Teminat mektubu komisyonları, tahvil ihracı ile ilgili olarak yapılan baskı ve benzeri giderler ile ipotek masrafları gibi herhangi bir yabancı kaynak kullanımına bağlı olmaksızın yapılan giderlerin gider kısıtlamasına konu edilmesi söz konusu değildir.

 Aynı şekilde bir finansman gideri olmayıp finansman geliri azalması niteliğinde olan erken ödeme iskontoları veya peşin ödeme iskontoları da gider indirimi kısıtlaması kapsamı dışındadır.

Bir gider veya maliyet unsurunun gider kısıtlamasına konu edilmesi için bunların yabancı kaynak kullanımına ve bu kaynağın kullanım süresine bağlı olarak doğmuş olması gerekmektedir.

Öte yandan, kredi sözleşmelerine ilişkin olarak ödenen damga vergisi veya banka havale ücretlerine ilişkin ödenen banka ve sigorta muameleleri vergisi gibi bir yabancı kaynağın kullanım süresine bağlı olarak doğmayan gider ve maliyet unsurları gider indirimi kısıtlaması uygulamasına tabi olmayacaktır.

Bu giderlerden kredi faizleri üzerinden hesaplanan banka ve sigorta muameleleri vergisi gibi bir yabancı kaynağın işletmede kullanım süresine bağlı olarak doğanların ise gider indirimi kısıtlaması uygulamasına konu edileceği açıktır.

FİNANSMAN GİDERİ YANINDA FİNANSMAN GELİRİNİN DE BULUNMASI

 Finansman giderlerinin yanı sıra finansman geliri de elde etmiş olan mükelleflerin gider kısıtlaması uygulamasında söz konusu gelir ve giderlerini birbiri ile mukayese etmek suretiyle netleştirmeleri mümkün olmayıp finansman giderleri toplamının gider kısıtlamasına konu edilmesi gerekmektedir. 

KUR FARKLARININ DURUMU

 Yabancı kaynağın hangi yılda kullanıldığına bakılmaksızın, yabancı kaynak kullanımından doğan kur farkı giderleri 2021 yılı kazancının tespiti de dahil olmak üzere döviz kurlarındaki değişim dikkate alınarak hesaplanan gerçek tutarları ile gider indirimi kısıtlamasına konu edilecektir.

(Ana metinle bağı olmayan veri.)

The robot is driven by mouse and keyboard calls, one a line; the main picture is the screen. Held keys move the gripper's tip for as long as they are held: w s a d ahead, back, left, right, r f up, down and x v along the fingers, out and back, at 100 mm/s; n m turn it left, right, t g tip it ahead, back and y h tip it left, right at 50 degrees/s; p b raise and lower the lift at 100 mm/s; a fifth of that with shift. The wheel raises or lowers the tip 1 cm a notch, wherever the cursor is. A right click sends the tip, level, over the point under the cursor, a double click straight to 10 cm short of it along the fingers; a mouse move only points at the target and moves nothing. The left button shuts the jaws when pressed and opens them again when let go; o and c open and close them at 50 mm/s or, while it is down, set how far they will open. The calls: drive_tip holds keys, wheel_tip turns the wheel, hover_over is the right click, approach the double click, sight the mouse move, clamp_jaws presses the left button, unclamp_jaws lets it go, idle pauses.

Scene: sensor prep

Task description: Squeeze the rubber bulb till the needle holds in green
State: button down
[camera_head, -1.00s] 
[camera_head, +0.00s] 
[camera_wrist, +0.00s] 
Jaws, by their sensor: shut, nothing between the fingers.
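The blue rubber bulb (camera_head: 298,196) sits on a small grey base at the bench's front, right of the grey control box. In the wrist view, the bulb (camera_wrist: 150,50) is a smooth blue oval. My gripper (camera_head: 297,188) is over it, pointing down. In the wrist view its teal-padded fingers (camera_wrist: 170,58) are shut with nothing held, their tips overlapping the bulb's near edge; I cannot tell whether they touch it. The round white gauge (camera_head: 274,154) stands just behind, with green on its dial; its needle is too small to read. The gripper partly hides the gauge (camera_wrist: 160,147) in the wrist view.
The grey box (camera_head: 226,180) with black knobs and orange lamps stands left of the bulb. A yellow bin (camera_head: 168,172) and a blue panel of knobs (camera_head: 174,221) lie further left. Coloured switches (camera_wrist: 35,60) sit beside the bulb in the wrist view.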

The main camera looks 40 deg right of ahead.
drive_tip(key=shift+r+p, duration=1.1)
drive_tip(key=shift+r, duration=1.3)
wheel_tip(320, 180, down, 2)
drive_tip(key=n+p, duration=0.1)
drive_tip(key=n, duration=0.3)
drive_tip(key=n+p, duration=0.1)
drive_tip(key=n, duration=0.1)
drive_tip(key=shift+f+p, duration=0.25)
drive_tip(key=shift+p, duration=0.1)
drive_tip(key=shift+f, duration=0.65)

ÖRTÜLÜ SERMAYE, TRANSFER FİYATLANDIRMASI YOLUYLA ÖRTÜLÜ KAZANÇ DAĞITIMI VE BİNEK OTOMOBİLLERDE GİDER KISITLAMASI UYGULAMALARI NEDENİYLE KKEG OLARAK DİKKATE ALINAN FİNANSMAN GİDERLERİNİN DURUMU

 İşletmenin kullanmış olduğu yabancı kaynaklara ilişkin faiz ve kur farkı gibi giderlerin örtülü sermaye, transfer fiyatlandırması yoluyla örtülü kazanç dağıtımı veya binek otomobillerde gider kısıtlaması uygulamaları nedeniyle zaten kurum kazancının tespitinde gider olarak dikkate alınmamış olduğundan, KKEG olarak dikkate alınmış olan bu kısım finansman gider kısıtlamasına tabi tutarın hesabında dikkate alınmayacaktır. 

KISITLANAN FİNANSMAN GİDERLERİNE İLİŞKİN KATMA DEĞER VERGİSİ

 Katma Değer Vergisi Kanunu’nun 30. maddesinin (d) bendi uyarınca, Gelir ve Kurumlar Vergisi kanunlarına göre kazancın tespitinde indirimi kabul edilmeyen giderler dolayısıyla ödenen katma değer vergisinin indirim konusu yapılması mümkün bulunmamaktadır.

Katma Değer Vergisi yükü içeren finansman giderlerinin Kanunen Kabul Edilmeyen Gider olarak dikkate alınan kısmının, KDVK’ nın 30/d maddesi gereği indirimi mümkün bulunmamaktadır.

HAS SÖZ

“Aldanma insanların samimiyetine, menfaatleri gelir her şeyden önce.

Vaat etmeseydi Allah cenneti, O’na bile etmezlerdi secde.”